* **Given request**
Reproduce the lines of the material exactly, excluding every image.

* **Given data**

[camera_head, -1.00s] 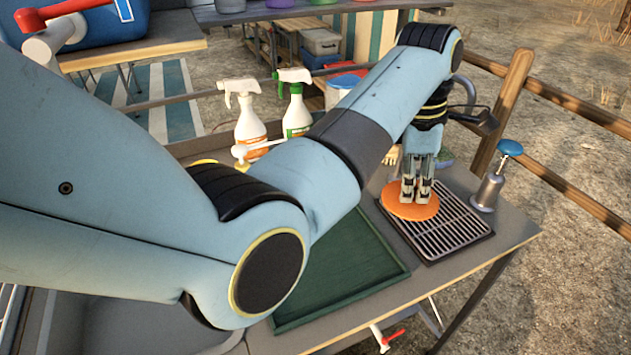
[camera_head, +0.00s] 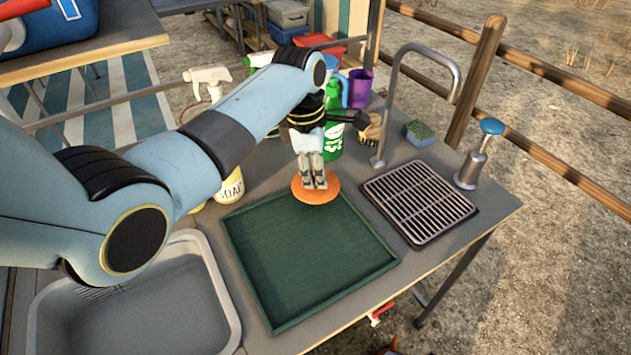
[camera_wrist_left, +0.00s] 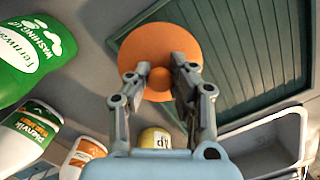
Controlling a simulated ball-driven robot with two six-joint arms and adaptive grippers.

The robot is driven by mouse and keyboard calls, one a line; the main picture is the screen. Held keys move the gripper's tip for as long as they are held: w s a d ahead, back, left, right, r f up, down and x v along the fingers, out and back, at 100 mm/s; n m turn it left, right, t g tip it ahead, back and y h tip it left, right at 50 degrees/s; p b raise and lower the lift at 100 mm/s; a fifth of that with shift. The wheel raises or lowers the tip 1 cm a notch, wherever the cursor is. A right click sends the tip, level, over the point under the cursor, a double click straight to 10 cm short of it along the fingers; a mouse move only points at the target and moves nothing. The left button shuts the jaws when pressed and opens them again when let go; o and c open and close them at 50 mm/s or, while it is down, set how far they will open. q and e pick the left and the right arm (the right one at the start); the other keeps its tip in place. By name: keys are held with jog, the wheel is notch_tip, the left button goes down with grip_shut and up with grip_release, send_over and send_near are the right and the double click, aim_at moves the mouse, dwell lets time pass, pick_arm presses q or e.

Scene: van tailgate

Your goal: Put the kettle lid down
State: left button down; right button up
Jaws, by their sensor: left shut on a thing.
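The kettle lid is an orange disc (camera_head: 316,194) with a round orange knob, seen over the far edge of the green tray. My left gripper (camera_head: 313,183) points down and is shut on the lid's knob. In the left wrist view the lid (camera_wrist_left: 180,45) lies between the two fingers (camera_wrist_left: 160,80), with the knob between their tips. Whether the lid touches the tray rim or hangs above it, I cannot tell. My right gripper is not in view.
The green tray (camera_head: 310,270) is empty. A black drain grate (camera_head: 420,203) and a soap pump (camera_head: 478,160) stand to its right, a sink (camera_head: 135,310) to its left. Behind are a green bottle (camera_head: 331,120), a brush, a sponge (camera_head: 419,132) and a tall tap (camera_head: 400,75).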

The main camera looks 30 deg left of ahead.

* **Solution to the problem**
[camera_head, -1.00s] 
[camera_head, +0.00s] 
[camera_wrist_left, +0.00s] 
Controlling a simulated ball-driven robot with two six-joint arms and adaptive grippers.

The robot is driven by mouse and keyboard calls, one a line; the main picture is the screen. Held keys move the gripper's tip for as long as they are held: w s a d ahead, back, left, right, r f up, down and x v along the fingers, out and back, at 100 mm/s; n m turn it left, right, t g tip it ahead, back and y h tip it left, right at 50 degrees/s; p b raise and lower the lift at 100 mm/s; a fifth of that with shift. The wheel raises or lowers the tip 1 cm a notch, wherever the cursor is. A right click sends the tip, level, over the point under the cursor, a double click straight to 10 cm short of it along the fingers; a mouse move only points at the target and moves nothing. The left button shuts the jaws when pressed and opens them again when let go; o and c open and close them at 50 mm/s or, while it is down, set how far they will open. q and e pick the left and the right arm (the right one at the start); the other keeps its tip in place. By name: keys are held with jog, the wheel is notch_tip, the left button goes down with grip_shut and up with grip_release, send_over and send_near are the right and the double click, aim_at moves the mouse, dwell lets time pass, pick_arm presses q or e.

Scene: van tailgate

Your goal: Put the kettle lid down
State: left button down; right button up
Jaws, by their sensor: left shut on a thing.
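The kettle lid is an orange disc (camera_head: 316,194) with a round orange knob, seen over the far edge of the green tray. My left gripper (camera_head: 313,183) points down and is shut on the lid's knob. In the left wrist view the lid (camera_wrist_left: 180,45) lies between the two fingers (camera_wrist_left: 160,80), with the knob between their tips. Whether the lid touches the tray rim or hangs above it, I cannot tell. My right gripper is not in view.
The green tray (camera_head: 310,270) is empty. A black drain grate (camera_head: 420,203) and a soap pump (camera_head: 478,160) stand to its right, a sink (camera_head: 135,310) to its left. Behind are a green bottle (camera_head: 331,120), a brush, a sponge (camera_head: 419,132) and a tall tap (camera_head: 400,75).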

The main camera looks 30 deg left of ahead.

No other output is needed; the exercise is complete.